▸ **Exercise goal**
Reproduce every entry exactly.

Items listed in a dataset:
-- begin --
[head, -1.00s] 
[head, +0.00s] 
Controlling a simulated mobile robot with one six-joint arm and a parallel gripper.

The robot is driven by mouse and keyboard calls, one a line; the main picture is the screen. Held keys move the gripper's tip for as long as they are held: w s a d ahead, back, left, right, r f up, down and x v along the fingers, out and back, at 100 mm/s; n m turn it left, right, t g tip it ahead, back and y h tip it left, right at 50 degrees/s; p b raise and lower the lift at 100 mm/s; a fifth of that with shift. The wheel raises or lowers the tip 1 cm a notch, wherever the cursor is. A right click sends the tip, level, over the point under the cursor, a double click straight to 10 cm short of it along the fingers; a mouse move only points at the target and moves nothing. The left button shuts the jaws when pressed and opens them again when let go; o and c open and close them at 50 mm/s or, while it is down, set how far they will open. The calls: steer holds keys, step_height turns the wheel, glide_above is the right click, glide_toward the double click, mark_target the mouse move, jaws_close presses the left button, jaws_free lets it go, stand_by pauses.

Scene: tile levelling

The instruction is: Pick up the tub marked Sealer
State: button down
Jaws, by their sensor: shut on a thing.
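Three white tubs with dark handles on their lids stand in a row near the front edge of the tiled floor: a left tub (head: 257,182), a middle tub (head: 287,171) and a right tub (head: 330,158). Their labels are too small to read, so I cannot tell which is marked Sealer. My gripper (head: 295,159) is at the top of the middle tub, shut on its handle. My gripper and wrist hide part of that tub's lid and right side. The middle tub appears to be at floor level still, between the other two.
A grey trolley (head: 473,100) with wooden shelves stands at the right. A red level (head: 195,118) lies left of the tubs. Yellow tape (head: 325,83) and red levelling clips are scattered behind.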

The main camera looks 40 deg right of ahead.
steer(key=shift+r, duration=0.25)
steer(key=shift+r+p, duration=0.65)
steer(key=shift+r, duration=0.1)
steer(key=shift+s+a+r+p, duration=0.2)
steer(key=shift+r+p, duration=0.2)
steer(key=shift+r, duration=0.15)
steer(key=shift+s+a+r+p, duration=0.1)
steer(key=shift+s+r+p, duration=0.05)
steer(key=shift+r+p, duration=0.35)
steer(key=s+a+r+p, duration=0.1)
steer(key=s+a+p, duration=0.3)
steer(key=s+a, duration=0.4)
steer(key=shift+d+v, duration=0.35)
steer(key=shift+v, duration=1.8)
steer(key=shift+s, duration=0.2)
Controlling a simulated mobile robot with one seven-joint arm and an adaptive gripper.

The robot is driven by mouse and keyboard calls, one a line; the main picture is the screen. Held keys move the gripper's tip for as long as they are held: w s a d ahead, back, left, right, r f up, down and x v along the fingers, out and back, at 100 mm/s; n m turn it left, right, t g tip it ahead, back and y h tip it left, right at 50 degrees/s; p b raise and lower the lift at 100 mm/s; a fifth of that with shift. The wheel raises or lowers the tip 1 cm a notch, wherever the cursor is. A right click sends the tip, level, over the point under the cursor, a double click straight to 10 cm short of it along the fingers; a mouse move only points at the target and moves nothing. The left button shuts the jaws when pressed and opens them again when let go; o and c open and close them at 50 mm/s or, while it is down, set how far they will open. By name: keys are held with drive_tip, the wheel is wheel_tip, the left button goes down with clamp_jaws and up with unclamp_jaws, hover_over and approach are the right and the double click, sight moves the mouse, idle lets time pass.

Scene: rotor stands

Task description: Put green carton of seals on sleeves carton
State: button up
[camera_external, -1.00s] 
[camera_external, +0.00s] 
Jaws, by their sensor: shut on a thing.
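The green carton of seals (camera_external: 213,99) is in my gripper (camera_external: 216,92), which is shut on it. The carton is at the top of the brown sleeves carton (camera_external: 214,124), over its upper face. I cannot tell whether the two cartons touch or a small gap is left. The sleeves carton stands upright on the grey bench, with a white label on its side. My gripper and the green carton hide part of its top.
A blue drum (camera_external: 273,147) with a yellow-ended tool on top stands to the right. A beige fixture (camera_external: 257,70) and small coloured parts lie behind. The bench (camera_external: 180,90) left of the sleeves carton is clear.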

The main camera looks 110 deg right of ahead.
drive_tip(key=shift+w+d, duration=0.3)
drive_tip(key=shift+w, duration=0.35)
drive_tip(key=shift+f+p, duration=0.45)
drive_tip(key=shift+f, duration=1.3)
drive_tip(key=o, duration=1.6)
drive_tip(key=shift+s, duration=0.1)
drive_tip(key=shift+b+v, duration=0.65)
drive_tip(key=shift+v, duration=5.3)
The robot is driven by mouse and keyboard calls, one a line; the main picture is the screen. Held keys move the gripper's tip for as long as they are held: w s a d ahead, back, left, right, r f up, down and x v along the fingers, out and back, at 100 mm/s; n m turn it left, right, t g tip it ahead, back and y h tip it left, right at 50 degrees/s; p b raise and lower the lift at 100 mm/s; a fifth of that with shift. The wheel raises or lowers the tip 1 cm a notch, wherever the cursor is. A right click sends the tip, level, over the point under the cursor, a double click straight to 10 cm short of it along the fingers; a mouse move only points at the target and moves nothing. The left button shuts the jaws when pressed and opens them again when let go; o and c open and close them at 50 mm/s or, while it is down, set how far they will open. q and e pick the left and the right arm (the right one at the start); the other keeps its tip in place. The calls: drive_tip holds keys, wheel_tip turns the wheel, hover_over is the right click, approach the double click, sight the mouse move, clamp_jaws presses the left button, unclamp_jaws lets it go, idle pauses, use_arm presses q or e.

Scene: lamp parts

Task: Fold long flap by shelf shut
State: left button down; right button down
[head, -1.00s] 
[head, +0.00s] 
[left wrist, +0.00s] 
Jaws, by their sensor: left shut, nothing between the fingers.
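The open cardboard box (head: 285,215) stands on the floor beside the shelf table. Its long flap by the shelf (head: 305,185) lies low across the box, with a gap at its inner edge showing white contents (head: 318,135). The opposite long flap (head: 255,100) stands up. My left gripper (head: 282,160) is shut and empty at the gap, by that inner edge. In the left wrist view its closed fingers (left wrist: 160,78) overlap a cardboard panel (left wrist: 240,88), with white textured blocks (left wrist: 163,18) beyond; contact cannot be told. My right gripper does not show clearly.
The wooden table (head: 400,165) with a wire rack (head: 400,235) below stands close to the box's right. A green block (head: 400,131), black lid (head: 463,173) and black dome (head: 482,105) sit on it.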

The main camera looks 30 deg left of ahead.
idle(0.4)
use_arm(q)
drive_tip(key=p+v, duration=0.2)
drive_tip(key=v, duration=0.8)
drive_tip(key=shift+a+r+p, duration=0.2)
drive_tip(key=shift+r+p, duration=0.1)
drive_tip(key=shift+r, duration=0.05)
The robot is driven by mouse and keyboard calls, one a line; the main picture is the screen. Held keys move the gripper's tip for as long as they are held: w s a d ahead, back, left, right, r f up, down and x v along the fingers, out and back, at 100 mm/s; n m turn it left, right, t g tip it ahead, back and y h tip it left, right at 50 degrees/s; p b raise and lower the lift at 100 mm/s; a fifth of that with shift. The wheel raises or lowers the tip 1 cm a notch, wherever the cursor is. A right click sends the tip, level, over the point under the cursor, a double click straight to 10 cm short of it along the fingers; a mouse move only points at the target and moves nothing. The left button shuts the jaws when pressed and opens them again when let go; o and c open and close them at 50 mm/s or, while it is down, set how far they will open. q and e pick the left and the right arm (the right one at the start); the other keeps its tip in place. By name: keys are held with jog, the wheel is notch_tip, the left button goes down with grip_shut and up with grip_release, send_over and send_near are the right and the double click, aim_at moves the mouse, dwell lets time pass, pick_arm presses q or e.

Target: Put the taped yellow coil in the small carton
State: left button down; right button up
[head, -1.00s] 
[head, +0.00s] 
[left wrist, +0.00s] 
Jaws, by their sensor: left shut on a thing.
-- end --
▸ **Expected answer**
[head, -1.00s] 
[head, +0.00s] 
Controlling a simulated mobile robot with one six-joint arm and a parallel gripper.

The robot is driven by mouse and keyboard calls, one a line; the main picture is the screen. Held keys move the gripper's tip for as long as they are held: w s a d ahead, back, left, right, r f up, down and x v along the fingers, out and back, at 100 mm/s; n m turn it left, right, t g tip it ahead, back and y h tip it left, right at 50 degrees/s; p b raise and lower the lift at 100 mm/s; a fifth of that with shift. The wheel raises or lowers the tip 1 cm a notch, wherever the cursor is. A right click sends the tip, level, over the point under the cursor, a double click straight to 10 cm short of it along the fingers; a mouse move only points at the target and moves nothing. The left button shuts the jaws when pressed and opens them again when let go; o and c open and close them at 50 mm/s or, while it is down, set how far they will open. The calls: steer holds keys, step_height turns the wheel, glide_above is the right click, glide_toward the double click, mark_target the mouse move, jaws_close presses the left button, jaws_free lets it go, stand_by pauses.

Scene: tile levelling

The instruction is: Pick up the tub marked Sealer
State: button down
Jaws, by their sensor: shut on a thing.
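Three white tubs with dark handles on their lids stand in a row near the front edge of the tiled floor: a left tub (head: 257,182), a middle tub (head: 287,171) and a right tub (head: 330,158). Their labels are too small to read, so I cannot tell which is marked Sealer. My gripper (head: 295,159) is at the top of the middle tub, shut on its handle. My gripper and wrist hide part of that tub's lid and right side. The middle tub appears to be at floor level still, between the other two.
A grey trolley (head: 473,100) with wooden shelves stands at the right. A red level (head: 195,118) lies left of the tubs. Yellow tape (head: 325,83) and red levelling clips are scattered behind.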

The main camera looks 40 deg right of ahead.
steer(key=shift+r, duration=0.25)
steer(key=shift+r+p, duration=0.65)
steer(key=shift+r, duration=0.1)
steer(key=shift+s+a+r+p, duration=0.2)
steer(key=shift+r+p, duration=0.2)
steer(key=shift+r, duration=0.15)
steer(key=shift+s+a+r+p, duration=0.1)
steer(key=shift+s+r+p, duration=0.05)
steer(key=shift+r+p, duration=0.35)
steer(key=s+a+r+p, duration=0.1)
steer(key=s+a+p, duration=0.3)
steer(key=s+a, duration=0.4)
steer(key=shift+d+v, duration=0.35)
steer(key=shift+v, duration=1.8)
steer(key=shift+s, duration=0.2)
Controlling a simulated mobile robot with one seven-joint arm and an adaptive gripper.

The robot is driven by mouse and keyboard calls, one a line; the main picture is the screen. Held keys move the gripper's tip for as long as they are held: w s a d ahead, back, left, right, r f up, down and x v along the fingers, out and back, at 100 mm/s; n m turn it left, right, t g tip it ahead, back and y h tip it left, right at 50 degrees/s; p b raise and lower the lift at 100 mm/s; a fifth of that with shift. The wheel raises or lowers the tip 1 cm a notch, wherever the cursor is. A right click sends the tip, level, over the point under the cursor, a double click straight to 10 cm short of it along the fingers; a mouse move only points at the target and moves nothing. The left button shuts the jaws when pressed and opens them again when let go; o and c open and close them at 50 mm/s or, while it is down, set how far they will open. By name: keys are held with drive_tip, the wheel is wheel_tip, the left button goes down with clamp_jaws and up with unclamp_jaws, hover_over and approach are the right and the double click, sight moves the mouse, idle lets time pass.

Scene: rotor stands

Task description: Put green carton of seals on sleeves carton
State: button up
[camera_external, -1.00s] 
[camera_external, +0.00s] 
Jaws, by their sensor: shut on a thing.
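The green carton of seals (camera_external: 213,99) is in my gripper (camera_external: 216,92), which is shut on it. The carton is at the top of the brown sleeves carton (camera_external: 214,124), over its upper face. I cannot tell whether the two cartons touch or a small gap is left. The sleeves carton stands upright on the grey bench, with a white label on its side. My gripper and the green carton hide part of its top.
A blue drum (camera_external: 273,147) with a yellow-ended tool on top stands to the right. A beige fixture (camera_external: 257,70) and small coloured parts lie behind. The bench (camera_external: 180,90) left of the sleeves carton is clear.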

The main camera looks 110 deg right of ahead.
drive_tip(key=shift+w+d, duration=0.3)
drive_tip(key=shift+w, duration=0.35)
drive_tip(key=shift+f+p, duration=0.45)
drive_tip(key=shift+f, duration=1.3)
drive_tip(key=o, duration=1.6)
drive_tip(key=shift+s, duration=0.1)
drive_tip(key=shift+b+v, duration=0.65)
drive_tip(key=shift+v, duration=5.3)
The robot is driven by mouse and keyboard calls, one a line; the main picture is the screen. Held keys move the gripper's tip for as long as they are held: w s a d ahead, back, left, right, r f up, down and x v along the fingers, out and back, at 100 mm/s; n m turn it left, right, t g tip it ahead, back and y h tip it left, right at 50 degrees/s; p b raise and lower the lift at 100 mm/s; a fifth of that with shift. The wheel raises or lowers the tip 1 cm a notch, wherever the cursor is. A right click sends the tip, level, over the point under the cursor, a double click straight to 10 cm short of it along the fingers; a mouse move only points at the target and moves nothing. The left button shuts the jaws when pressed and opens them again when let go; o and c open and close them at 50 mm/s or, while it is down, set how far they will open. q and e pick the left and the right arm (the right one at the start); the other keeps its tip in place. The calls: drive_tip holds keys, wheel_tip turns the wheel, hover_over is the right click, approach the double click, sight the mouse move, clamp_jaws presses the left button, unclamp_jaws lets it go, idle pauses, use_arm presses q or e.

Scene: lamp parts

Task: Fold long flap by shelf shut
State: left button down; right button down
[head, -1.00s] 
[head, +0.00s] 
[left wrist, +0.00s] 
Jaws, by their sensor: left shut, nothing between the fingers.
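The open cardboard box (head: 285,215) stands on the floor beside the shelf table. Its long flap by the shelf (head: 305,185) lies low across the box, with a gap at its inner edge showing white contents (head: 318,135). The opposite long flap (head: 255,100) stands up. My left gripper (head: 282,160) is shut and empty at the gap, by that inner edge. In the left wrist view its closed fingers (left wrist: 160,78) overlap a cardboard panel (left wrist: 240,88), with white textured blocks (left wrist: 163,18) beyond; contact cannot be told. My right gripper does not show clearly.
The wooden table (head: 400,165) with a wire rack (head: 400,235) below stands close to the box's right. A green block (head: 400,131), black lid (head: 463,173) and black dome (head: 482,105) sit on it.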

The main camera looks 30 deg left of ahead.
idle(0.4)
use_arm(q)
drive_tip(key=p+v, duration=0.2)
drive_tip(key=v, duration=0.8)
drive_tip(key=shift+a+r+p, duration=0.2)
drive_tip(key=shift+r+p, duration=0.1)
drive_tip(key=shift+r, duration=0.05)
The robot is driven by mouse and keyboard calls, one a line; the main picture is the screen. Held keys move the gripper's tip for as long as they are held: w s a d ahead, back, left, right, r f up, down and x v along the fingers, out and back, at 100 mm/s; n m turn it left, right, t g tip it ahead, back and y h tip it left, right at 50 degrees/s; p b raise and lower the lift at 100 mm/s; a fifth of that with shift. The wheel raises or lowers the tip 1 cm a notch, wherever the cursor is. A right click sends the tip, level, over the point under the cursor, a double click straight to 10 cm short of it along the fingers; a mouse move only points at the target and moves nothing. The left button shuts the jaws when pressed and opens them again when let go; o and c open and close them at 50 mm/s or, while it is down, set how far they will open. q and e pick the left and the right arm (the right one at the start); the other keeps its tip in place. By name: keys are held with jog, the wheel is notch_tip, the left button goes down with grip_shut and up with grip_release, send_over and send_near are the right and the double click, aim_at moves the mouse, dwell lets time pass, pick_arm presses q or e.

Target: Put the taped yellow coil in the small carton
State: left button down; right button up
[head, -1.00s] 
[head, +0.00s] 
[left wrist, +0.00s] 
Jaws, by their sensor: left shut on a thing.

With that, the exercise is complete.